Directions:
Search the listing below for the word "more" and copy each line that holds it.
--- Given entries ---
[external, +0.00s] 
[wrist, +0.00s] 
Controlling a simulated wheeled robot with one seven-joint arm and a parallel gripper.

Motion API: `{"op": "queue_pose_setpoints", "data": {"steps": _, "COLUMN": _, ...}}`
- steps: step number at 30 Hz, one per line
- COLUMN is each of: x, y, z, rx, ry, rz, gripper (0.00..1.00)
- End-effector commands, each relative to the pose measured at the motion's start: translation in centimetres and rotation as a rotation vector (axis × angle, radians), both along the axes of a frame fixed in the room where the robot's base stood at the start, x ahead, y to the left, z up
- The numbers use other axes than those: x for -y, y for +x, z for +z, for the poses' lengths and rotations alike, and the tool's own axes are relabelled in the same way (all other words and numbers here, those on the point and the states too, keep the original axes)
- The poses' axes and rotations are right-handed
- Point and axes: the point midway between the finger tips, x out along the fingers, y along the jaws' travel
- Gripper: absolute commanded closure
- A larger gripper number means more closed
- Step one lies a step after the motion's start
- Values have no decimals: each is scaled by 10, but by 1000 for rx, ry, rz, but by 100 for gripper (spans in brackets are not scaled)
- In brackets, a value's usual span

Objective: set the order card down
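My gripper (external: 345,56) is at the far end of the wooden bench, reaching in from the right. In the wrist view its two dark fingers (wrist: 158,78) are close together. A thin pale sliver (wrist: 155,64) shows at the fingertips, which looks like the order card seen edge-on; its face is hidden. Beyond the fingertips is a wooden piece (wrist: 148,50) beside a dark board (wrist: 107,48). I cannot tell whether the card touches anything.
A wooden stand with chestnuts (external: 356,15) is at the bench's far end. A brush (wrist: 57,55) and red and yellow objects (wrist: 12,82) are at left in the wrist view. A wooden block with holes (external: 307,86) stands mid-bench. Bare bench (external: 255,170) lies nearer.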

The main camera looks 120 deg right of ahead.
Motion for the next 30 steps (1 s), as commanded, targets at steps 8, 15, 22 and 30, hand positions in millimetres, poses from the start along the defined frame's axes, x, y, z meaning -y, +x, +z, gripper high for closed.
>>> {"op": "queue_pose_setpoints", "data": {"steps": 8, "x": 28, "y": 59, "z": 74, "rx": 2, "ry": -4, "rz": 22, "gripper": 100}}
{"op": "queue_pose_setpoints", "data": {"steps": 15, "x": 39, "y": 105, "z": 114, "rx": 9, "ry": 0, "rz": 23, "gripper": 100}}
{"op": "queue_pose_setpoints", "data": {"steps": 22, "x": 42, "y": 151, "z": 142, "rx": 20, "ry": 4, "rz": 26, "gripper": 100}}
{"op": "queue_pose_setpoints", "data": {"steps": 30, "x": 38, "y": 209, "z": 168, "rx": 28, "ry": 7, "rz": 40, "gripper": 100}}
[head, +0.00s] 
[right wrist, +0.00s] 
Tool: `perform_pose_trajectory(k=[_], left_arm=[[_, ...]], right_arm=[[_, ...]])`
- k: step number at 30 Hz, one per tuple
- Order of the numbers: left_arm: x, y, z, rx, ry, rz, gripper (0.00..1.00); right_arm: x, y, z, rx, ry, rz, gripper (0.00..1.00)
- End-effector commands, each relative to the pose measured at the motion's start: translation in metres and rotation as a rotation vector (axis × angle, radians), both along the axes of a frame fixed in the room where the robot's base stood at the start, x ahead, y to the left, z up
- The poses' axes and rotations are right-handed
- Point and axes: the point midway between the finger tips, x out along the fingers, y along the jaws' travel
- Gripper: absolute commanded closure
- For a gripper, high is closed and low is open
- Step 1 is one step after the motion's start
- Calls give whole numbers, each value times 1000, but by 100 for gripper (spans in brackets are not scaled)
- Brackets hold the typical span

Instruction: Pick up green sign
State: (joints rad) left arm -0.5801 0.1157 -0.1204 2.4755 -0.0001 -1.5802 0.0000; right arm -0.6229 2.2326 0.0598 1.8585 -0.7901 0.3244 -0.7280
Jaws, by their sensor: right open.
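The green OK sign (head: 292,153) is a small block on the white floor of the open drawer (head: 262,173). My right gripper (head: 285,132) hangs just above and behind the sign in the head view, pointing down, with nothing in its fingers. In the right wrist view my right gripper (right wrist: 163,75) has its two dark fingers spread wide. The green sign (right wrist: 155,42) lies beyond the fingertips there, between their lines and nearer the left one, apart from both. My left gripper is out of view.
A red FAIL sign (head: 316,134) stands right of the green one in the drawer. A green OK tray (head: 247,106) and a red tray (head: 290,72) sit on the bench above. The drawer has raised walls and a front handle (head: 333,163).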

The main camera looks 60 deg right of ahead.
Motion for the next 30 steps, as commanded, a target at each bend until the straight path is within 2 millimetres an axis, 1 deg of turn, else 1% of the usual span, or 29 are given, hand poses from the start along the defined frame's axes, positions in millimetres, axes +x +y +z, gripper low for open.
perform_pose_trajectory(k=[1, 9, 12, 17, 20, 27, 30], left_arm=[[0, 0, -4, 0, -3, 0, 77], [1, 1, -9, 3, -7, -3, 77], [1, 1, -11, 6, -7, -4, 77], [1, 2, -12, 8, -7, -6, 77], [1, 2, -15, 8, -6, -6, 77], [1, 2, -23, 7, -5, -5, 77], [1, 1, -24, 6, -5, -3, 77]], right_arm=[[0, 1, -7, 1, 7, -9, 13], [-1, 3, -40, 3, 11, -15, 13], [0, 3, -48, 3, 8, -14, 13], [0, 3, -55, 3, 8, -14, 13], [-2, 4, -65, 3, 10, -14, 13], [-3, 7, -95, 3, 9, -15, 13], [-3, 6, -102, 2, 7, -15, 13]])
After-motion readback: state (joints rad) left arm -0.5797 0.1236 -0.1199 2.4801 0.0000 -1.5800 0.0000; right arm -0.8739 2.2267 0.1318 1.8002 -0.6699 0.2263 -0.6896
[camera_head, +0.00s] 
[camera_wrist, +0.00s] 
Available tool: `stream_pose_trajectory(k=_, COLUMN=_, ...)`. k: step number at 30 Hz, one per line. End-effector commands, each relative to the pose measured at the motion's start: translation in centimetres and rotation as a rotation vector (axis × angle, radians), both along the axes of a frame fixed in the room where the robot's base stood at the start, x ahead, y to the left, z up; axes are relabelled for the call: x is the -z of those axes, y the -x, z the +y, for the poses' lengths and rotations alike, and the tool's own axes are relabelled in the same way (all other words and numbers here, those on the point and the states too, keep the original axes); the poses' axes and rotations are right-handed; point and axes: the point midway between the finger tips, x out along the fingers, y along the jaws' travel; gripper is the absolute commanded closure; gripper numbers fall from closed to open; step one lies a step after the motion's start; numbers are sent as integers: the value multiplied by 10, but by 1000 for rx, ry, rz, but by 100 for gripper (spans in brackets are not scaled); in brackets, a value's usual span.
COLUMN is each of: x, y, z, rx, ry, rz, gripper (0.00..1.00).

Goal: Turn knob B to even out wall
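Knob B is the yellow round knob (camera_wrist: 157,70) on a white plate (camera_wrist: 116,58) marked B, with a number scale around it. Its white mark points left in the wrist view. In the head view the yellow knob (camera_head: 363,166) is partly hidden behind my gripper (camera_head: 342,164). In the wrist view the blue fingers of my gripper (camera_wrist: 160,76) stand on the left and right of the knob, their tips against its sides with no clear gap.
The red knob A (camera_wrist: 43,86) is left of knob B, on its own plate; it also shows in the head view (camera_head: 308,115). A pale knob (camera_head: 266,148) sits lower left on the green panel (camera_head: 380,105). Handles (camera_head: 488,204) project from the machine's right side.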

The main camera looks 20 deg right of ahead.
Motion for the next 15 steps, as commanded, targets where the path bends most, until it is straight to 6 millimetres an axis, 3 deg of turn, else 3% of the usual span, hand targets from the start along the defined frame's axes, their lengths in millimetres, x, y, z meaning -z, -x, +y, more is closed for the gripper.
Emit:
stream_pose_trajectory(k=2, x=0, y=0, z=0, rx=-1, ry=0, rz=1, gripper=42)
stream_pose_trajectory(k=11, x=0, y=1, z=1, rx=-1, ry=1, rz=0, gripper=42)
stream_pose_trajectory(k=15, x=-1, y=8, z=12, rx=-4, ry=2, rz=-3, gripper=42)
---
Correct output:
- A larger gripper number means more closed
Motion for the next 15 steps, as commanded, targets where the path bends most, until it is straight to 6 millimetres an axis, 3 deg of turn, else 3% of the usual span, hand targets from the start along the defined frame's axes, their lengths in millimetres, x, y, z meaning -z, -x, +y, more is closed for the gripper.

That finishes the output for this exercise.